§ WORK TO COMPLETE
Take the entries below and print only the lines from the one with "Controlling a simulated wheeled" through the one with "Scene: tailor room", exactly as they stand, both ends included.

-- begin --

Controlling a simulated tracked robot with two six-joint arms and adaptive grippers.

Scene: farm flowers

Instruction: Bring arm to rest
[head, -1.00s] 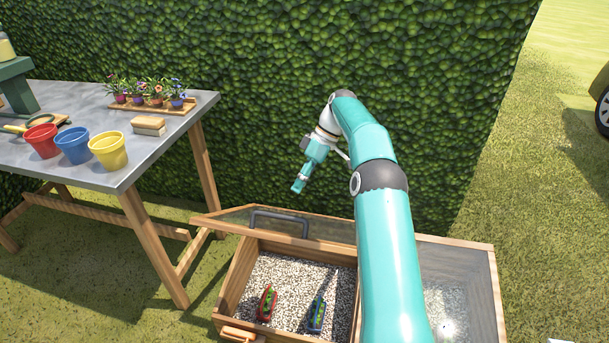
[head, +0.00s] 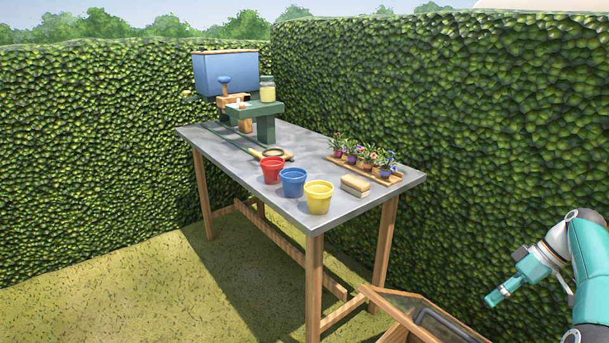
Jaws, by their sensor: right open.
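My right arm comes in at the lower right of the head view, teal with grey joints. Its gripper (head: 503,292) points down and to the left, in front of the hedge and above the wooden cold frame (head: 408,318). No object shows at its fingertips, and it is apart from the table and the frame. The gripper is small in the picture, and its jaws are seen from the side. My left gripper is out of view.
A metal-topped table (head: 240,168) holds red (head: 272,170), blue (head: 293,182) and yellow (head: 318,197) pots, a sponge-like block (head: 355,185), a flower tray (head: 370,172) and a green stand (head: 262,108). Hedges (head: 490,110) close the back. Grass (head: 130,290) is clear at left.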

-- end --
-- begin --

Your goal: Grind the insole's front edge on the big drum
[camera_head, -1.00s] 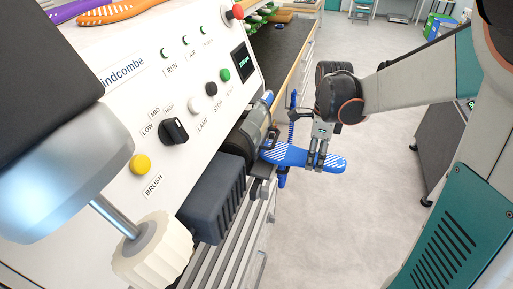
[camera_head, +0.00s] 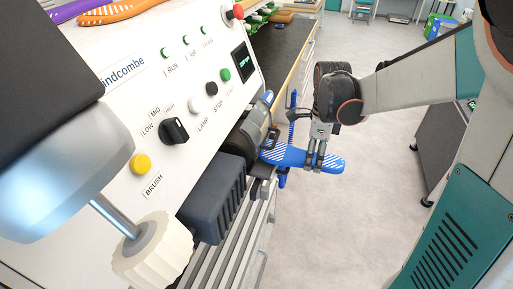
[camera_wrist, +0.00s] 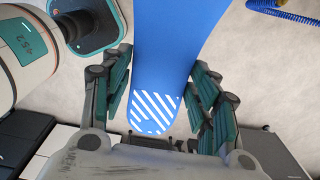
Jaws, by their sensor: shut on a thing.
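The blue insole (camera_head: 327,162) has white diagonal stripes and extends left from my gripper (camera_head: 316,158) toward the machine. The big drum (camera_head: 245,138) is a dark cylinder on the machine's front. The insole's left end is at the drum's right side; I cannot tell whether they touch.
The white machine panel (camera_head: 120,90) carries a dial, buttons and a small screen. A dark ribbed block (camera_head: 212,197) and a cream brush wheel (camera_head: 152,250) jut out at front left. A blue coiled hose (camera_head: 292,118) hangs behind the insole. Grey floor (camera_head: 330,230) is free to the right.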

-- end --
-- begin --

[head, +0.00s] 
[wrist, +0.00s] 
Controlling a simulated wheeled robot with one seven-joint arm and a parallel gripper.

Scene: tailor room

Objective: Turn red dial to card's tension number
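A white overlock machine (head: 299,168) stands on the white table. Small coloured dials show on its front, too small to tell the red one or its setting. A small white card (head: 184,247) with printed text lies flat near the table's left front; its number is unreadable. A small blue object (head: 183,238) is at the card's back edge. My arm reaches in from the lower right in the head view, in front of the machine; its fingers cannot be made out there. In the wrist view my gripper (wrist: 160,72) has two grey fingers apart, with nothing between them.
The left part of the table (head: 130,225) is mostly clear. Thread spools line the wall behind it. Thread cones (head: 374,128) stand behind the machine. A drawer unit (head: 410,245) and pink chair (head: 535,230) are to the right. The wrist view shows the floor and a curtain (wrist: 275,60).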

-- end --

§ CORRECT RESPONSE
Controlling a simulated wheeled robot with one seven-joint arm and a parallel gripper.

Scene: tailor room

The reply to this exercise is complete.